> [Problem to solve]: Copy out all the data, word for word.

□ □ □

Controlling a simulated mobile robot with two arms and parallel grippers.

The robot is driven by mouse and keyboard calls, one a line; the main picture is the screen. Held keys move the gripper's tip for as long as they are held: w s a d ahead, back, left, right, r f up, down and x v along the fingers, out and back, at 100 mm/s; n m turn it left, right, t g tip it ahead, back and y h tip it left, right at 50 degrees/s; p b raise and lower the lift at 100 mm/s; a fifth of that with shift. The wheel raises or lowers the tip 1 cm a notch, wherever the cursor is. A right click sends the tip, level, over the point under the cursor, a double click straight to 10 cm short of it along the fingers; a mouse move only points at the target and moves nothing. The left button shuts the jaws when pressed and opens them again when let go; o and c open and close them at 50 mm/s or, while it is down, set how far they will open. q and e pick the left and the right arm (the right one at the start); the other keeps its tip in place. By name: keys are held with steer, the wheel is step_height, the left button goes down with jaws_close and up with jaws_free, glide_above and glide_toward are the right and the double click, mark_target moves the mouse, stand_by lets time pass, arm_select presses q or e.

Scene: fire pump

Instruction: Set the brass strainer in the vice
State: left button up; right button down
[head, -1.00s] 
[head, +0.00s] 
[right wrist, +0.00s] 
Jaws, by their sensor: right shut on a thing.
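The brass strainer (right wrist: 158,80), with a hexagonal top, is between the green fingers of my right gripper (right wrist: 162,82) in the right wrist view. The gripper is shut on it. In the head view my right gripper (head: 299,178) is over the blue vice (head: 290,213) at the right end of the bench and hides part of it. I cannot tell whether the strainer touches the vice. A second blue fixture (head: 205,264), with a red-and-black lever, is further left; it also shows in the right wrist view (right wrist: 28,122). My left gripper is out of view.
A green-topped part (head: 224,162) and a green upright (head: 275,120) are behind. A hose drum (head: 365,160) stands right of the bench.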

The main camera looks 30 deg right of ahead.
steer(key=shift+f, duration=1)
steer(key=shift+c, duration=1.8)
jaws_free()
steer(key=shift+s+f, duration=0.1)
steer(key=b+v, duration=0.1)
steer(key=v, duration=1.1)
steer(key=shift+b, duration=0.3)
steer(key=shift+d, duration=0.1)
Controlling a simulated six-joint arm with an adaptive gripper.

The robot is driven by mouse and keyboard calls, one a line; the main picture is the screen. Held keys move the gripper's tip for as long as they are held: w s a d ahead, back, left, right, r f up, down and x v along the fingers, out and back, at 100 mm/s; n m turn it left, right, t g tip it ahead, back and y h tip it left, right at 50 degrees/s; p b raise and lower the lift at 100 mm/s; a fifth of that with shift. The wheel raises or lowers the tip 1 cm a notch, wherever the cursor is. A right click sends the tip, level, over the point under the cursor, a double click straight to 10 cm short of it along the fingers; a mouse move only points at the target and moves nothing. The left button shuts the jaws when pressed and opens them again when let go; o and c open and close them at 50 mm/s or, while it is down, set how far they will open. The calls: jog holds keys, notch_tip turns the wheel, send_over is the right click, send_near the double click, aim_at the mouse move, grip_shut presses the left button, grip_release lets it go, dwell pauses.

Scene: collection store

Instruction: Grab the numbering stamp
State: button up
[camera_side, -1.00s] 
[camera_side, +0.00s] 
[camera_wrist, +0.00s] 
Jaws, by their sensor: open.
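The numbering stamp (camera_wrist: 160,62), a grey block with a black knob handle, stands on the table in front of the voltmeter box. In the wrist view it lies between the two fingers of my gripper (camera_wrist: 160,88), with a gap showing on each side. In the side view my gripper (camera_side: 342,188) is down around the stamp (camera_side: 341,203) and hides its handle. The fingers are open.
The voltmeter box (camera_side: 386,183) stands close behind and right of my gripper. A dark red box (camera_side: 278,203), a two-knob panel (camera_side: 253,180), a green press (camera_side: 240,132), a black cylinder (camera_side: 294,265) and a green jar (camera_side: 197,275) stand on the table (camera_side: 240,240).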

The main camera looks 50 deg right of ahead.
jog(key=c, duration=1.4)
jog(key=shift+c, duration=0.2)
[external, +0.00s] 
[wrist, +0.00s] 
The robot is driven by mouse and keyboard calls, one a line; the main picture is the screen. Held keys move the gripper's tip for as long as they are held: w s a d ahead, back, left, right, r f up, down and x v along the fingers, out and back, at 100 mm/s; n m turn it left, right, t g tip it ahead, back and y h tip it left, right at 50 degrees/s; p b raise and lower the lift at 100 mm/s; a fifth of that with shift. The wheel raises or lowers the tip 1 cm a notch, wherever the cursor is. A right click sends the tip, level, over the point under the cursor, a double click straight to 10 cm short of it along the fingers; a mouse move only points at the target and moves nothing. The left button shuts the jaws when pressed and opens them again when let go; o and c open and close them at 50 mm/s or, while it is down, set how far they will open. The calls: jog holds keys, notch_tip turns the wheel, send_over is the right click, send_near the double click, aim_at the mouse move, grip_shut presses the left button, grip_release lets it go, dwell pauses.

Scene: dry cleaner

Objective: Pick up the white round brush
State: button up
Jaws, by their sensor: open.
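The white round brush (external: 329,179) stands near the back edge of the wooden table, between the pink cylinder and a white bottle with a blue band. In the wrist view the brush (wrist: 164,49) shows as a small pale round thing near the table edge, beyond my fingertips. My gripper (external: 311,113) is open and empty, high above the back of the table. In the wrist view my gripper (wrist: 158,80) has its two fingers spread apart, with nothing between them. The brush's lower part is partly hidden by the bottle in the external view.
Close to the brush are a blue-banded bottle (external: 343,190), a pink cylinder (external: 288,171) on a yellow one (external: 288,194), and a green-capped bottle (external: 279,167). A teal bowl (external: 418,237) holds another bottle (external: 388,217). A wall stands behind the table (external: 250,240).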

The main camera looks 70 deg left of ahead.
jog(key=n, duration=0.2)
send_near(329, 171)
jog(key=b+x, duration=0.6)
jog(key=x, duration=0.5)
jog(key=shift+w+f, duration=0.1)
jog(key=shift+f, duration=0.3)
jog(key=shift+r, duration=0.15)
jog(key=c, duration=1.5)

□ □ □

> [Written response]:
Controlling a simulated mobile robot with two arms and parallel grippers.

The robot is driven by mouse and keyboard calls, one a line; the main picture is the screen. Held keys move the gripper's tip for as long as they are held: w s a d ahead, back, left, right, r f up, down and x v along the fingers, out and back, at 100 mm/s; n m turn it left, right, t g tip it ahead, back and y h tip it left, right at 50 degrees/s; p b raise and lower the lift at 100 mm/s; a fifth of that with shift. The wheel raises or lowers the tip 1 cm a notch, wherever the cursor is. A right click sends the tip, level, over the point under the cursor, a double click straight to 10 cm short of it along the fingers; a mouse move only points at the target and moves nothing. The left button shuts the jaws when pressed and opens them again when let go; o and c open and close them at 50 mm/s or, while it is down, set how far they will open. q and e pick the left and the right arm (the right one at the start); the other keeps its tip in place. By name: keys are held with steer, the wheel is step_height, the left button goes down with jaws_close and up with jaws_free, glide_above and glide_toward are the right and the double click, mark_target moves the mouse, stand_by lets time pass, arm_select presses q or e.

Scene: fire pump

Instruction: Set the brass strainer in the vice
State: left button up; right button down
[head, -1.00s] 
[head, +0.00s] 
[right wrist, +0.00s] 
Jaws, by their sensor: right shut on a thing.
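The brass strainer (right wrist: 158,80), with a hexagonal top, is between the green fingers of my right gripper (right wrist: 162,82) in the right wrist view. The gripper is shut on it. In the head view my right gripper (head: 299,178) is over the blue vice (head: 290,213) at the right end of the bench and hides part of it. I cannot tell whether the strainer touches the vice. A second blue fixture (head: 205,264), with a red-and-black lever, is further left; it also shows in the right wrist view (right wrist: 28,122). My left gripper is out of view.
A green-topped part (head: 224,162) and a green upright (head: 275,120) are behind. A hose drum (head: 365,160) stands right of the bench.

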The main camera looks 30 deg right of ahead.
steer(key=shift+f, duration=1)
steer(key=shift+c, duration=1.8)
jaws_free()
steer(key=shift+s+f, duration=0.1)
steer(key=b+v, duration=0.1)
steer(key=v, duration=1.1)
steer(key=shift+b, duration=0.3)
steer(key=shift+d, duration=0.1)
Controlling a simulated six-joint arm with an adaptive gripper.

The robot is driven by mouse and keyboard calls, one a line; the main picture is the screen. Held keys move the gripper's tip for as long as they are held: w s a d ahead, back, left, right, r f up, down and x v along the fingers, out and back, at 100 mm/s; n m turn it left, right, t g tip it ahead, back and y h tip it left, right at 50 degrees/s; p b raise and lower the lift at 100 mm/s; a fifth of that with shift. The wheel raises or lowers the tip 1 cm a notch, wherever the cursor is. A right click sends the tip, level, over the point under the cursor, a double click straight to 10 cm short of it along the fingers; a mouse move only points at the target and moves nothing. The left button shuts the jaws when pressed and opens them again when let go; o and c open and close them at 50 mm/s or, while it is down, set how far they will open. The calls: jog holds keys, notch_tip turns the wheel, send_over is the right click, send_near the double click, aim_at the mouse move, grip_shut presses the left button, grip_release lets it go, dwell pauses.

Scene: collection store

Instruction: Grab the numbering stamp
State: button up
[camera_side, -1.00s] 
[camera_side, +0.00s] 
[camera_wrist, +0.00s] 
Jaws, by their sensor: open.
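The numbering stamp (camera_wrist: 160,62), a grey block with a black knob handle, stands on the table in front of the voltmeter box. In the wrist view it lies between the two fingers of my gripper (camera_wrist: 160,88), with a gap showing on each side. In the side view my gripper (camera_side: 342,188) is down around the stamp (camera_side: 341,203) and hides its handle. The fingers are open.
The voltmeter box (camera_side: 386,183) stands close behind and right of my gripper. A dark red box (camera_side: 278,203), a two-knob panel (camera_side: 253,180), a green press (camera_side: 240,132), a black cylinder (camera_side: 294,265) and a green jar (camera_side: 197,275) stand on the table (camera_side: 240,240).

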The main camera looks 50 deg right of ahead.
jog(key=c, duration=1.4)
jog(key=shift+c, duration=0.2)
[external, +0.00s] 
[wrist, +0.00s] 
The robot is driven by mouse and keyboard calls, one a line; the main picture is the screen. Held keys move the gripper's tip for as long as they are held: w s a d ahead, back, left, right, r f up, down and x v along the fingers, out and back, at 100 mm/s; n m turn it left, right, t g tip it ahead, back and y h tip it left, right at 50 degrees/s; p b raise and lower the lift at 100 mm/s; a fifth of that with shift. The wheel raises or lowers the tip 1 cm a notch, wherever the cursor is. A right click sends the tip, level, over the point under the cursor, a double click straight to 10 cm short of it along the fingers; a mouse move only points at the target and moves nothing. The left button shuts the jaws when pressed and opens them again when let go; o and c open and close them at 50 mm/s or, while it is down, set how far they will open. The calls: jog holds keys, notch_tip turns the wheel, send_over is the right click, send_near the double click, aim_at the mouse move, grip_shut presses the left button, grip_release lets it go, dwell pauses.

Scene: dry cleaner

Objective: Pick up the white round brush
State: button up
Jaws, by their sensor: open.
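The white round brush (external: 329,179) stands near the back edge of the wooden table, between the pink cylinder and a white bottle with a blue band. In the wrist view the brush (wrist: 164,49) shows as a small pale round thing near the table edge, beyond my fingertips. My gripper (external: 311,113) is open and empty, high above the back of the table. In the wrist view my gripper (wrist: 158,80) has its two fingers spread apart, with nothing between them. The brush's lower part is partly hidden by the bottle in the external view.
Close to the brush are a blue-banded bottle (external: 343,190), a pink cylinder (external: 288,171) on a yellow one (external: 288,194), and a green-capped bottle (external: 279,167). A teal bowl (external: 418,237) holds another bottle (external: 388,217). A wall stands behind the table (external: 250,240).

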The main camera looks 70 deg left of ahead.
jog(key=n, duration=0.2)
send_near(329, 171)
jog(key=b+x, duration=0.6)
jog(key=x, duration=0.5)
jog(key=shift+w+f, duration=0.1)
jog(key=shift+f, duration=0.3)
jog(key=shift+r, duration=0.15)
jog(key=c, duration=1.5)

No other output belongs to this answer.